Data listing
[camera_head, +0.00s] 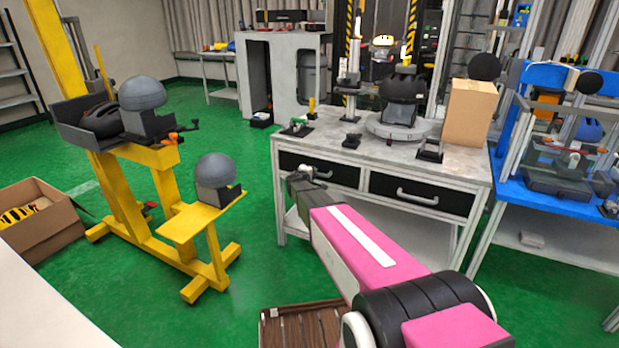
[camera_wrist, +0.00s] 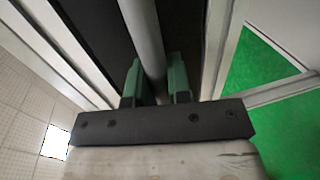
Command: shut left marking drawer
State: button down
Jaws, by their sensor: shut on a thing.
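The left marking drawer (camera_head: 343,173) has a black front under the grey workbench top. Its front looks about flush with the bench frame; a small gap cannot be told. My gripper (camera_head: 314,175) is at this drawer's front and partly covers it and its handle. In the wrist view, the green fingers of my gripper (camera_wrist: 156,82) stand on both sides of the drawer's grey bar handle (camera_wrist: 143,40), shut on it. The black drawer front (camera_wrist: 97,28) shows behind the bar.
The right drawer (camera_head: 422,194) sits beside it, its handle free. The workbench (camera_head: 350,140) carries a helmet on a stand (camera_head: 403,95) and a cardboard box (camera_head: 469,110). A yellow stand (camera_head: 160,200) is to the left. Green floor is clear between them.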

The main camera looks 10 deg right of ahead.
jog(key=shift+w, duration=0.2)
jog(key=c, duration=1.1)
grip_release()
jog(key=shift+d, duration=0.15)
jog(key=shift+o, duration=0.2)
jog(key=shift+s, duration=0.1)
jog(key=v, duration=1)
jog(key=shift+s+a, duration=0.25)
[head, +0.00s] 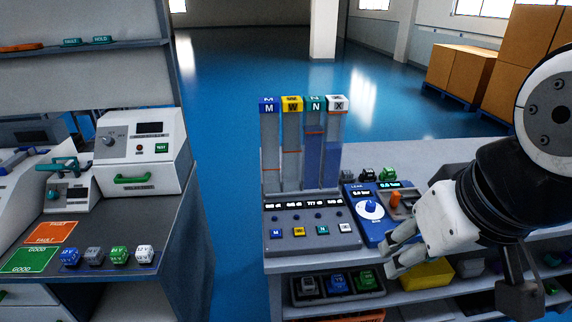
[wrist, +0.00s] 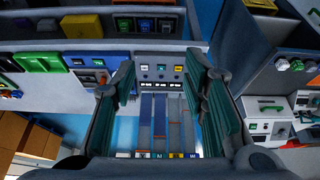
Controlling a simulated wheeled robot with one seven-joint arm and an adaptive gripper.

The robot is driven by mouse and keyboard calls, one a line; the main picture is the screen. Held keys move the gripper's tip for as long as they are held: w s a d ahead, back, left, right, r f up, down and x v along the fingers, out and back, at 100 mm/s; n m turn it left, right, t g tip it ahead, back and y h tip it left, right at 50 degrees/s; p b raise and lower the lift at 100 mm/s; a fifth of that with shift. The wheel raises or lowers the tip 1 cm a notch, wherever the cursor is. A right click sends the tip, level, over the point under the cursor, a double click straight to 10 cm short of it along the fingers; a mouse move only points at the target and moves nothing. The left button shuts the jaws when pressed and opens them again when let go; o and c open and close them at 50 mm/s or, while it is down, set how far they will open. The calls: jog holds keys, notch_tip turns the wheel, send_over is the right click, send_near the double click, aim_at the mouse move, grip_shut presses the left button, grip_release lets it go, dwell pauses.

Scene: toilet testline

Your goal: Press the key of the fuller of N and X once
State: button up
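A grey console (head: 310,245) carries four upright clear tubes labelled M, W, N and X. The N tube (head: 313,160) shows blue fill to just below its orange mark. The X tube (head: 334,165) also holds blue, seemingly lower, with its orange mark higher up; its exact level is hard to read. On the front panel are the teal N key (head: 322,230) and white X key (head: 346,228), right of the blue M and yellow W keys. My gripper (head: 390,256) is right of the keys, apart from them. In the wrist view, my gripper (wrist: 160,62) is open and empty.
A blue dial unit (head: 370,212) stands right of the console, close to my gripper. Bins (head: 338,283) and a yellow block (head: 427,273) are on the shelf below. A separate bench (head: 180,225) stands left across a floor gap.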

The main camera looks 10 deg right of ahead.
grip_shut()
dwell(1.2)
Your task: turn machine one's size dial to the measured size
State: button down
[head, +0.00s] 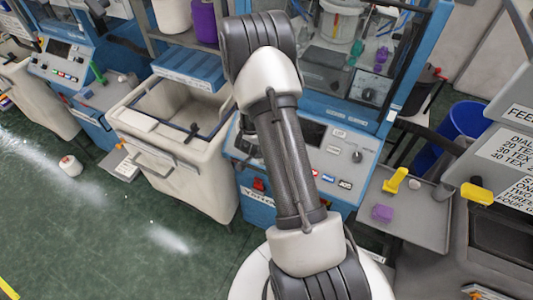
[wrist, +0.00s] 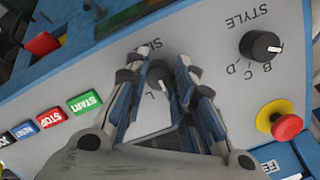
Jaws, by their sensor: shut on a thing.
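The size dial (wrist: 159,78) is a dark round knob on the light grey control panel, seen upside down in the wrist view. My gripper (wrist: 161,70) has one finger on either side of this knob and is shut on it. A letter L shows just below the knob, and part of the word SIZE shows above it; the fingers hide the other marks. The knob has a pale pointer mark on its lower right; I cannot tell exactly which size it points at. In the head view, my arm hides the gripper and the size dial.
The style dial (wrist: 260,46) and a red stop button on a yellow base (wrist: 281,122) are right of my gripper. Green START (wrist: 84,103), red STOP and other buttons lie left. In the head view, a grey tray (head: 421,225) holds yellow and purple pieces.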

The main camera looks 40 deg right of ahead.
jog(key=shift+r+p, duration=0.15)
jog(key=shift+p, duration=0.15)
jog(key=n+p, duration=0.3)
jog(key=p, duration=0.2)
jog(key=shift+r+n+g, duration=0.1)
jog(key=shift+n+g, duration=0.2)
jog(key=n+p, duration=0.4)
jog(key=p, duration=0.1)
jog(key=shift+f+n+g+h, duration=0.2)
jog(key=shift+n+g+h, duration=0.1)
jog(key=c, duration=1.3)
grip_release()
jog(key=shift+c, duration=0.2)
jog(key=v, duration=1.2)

Exercise ▸ Each line of the data should be quoted exactly, with pictures left out.

Problem solution ▸
[camera_head, +0.00s] 
[camera_wrist, +0.00s] 
Command: shut left marking drawer
State: button down
Jaws, by their sensor: shut on a thing.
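The left marking drawer (camera_head: 343,173) has a black front under the grey workbench top. Its front looks about flush with the bench frame; a small gap cannot be told. My gripper (camera_head: 314,175) is at this drawer's front and partly covers it and its handle. In the wrist view, the green fingers of my gripper (camera_wrist: 156,82) stand on both sides of the drawer's grey bar handle (camera_wrist: 143,40), shut on it. The black drawer front (camera_wrist: 97,28) shows behind the bar.
The right drawer (camera_head: 422,194) sits beside it, its handle free. The workbench (camera_head: 350,140) carries a helmet on a stand (camera_head: 403,95) and a cardboard box (camera_head: 469,110). A yellow stand (camera_head: 160,200) is to the left. Green floor is clear between them.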

The main camera looks 10 deg right of ahead.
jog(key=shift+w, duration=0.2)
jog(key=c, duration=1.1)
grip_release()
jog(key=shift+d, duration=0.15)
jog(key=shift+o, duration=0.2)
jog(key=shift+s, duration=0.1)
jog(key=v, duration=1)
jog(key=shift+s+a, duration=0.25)
[head, +0.00s] 
[wrist, +0.00s] 
Controlling a simulated wheeled robot with one seven-joint arm and an adaptive gripper.

The robot is driven by mouse and keyboard calls, one a line; the main picture is the screen. Held keys move the gripper's tip for as long as they are held: w s a d ahead, back, left, right, r f up, down and x v along the fingers, out and back, at 100 mm/s; n m turn it left, right, t g tip it ahead, back and y h tip it left, right at 50 degrees/s; p b raise and lower the lift at 100 mm/s; a fifth of that with shift. The wheel raises or lowers the tip 1 cm a notch, wherever the cursor is. A right click sends the tip, level, over the point under the cursor, a double click straight to 10 cm short of it along the fingers; a mouse move only points at the target and moves nothing. The left button shuts the jaws when pressed and opens them again when let go; o and c open and close them at 50 mm/s or, while it is down, set how far they will open. The calls: jog holds keys, notch_tip turns the wheel, send_over is the right click, send_near the double click, aim_at the mouse move, grip_shut presses the left button, grip_release lets it go, dwell pauses.

Scene: toilet testline

Your goal: Press the key of the fuller of N and X once
State: button up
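A grey console (head: 310,245) carries four upright clear tubes labelled M, W, N and X. The N tube (head: 313,160) shows blue fill to just below its orange mark. The X tube (head: 334,165) also holds blue, seemingly lower, with its orange mark higher up; its exact level is hard to read. On the front panel are the teal N key (head: 322,230) and white X key (head: 346,228), right of the blue M and yellow W keys. My gripper (head: 390,256) is right of the keys, apart from them. In the wrist view, my gripper (wrist: 160,62) is open and empty.
A blue dial unit (head: 370,212) stands right of the console, close to my gripper. Bins (head: 338,283) and a yellow block (head: 427,273) are on the shelf below. A separate bench (head: 180,225) stands left across a floor gap.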

The main camera looks 10 deg right of ahead.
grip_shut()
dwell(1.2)
Your task: turn machine one's size dial to the measured size
State: button down
[head, +0.00s] 
[wrist, +0.00s] 
Jaws, by their sensor: shut on a thing.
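The size dial (wrist: 159,78) is a dark round knob on the light grey control panel, seen upside down in the wrist view. My gripper (wrist: 161,70) has one finger on either side of this knob and is shut on it. A letter L shows just below the knob, and part of the word SIZE shows above it; the fingers hide the other marks. The knob has a pale pointer mark on its lower right; I cannot tell exactly which size it points at. In the head view, my arm hides the gripper and the size dial.
The style dial (wrist: 260,46) and a red stop button on a yellow base (wrist: 281,122) are right of my gripper. Green START (wrist: 84,103), red STOP and other buttons lie left. In the head view, a grey tray (head: 421,225) holds yellow and purple pieces.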

The main camera looks 40 deg right of ahead.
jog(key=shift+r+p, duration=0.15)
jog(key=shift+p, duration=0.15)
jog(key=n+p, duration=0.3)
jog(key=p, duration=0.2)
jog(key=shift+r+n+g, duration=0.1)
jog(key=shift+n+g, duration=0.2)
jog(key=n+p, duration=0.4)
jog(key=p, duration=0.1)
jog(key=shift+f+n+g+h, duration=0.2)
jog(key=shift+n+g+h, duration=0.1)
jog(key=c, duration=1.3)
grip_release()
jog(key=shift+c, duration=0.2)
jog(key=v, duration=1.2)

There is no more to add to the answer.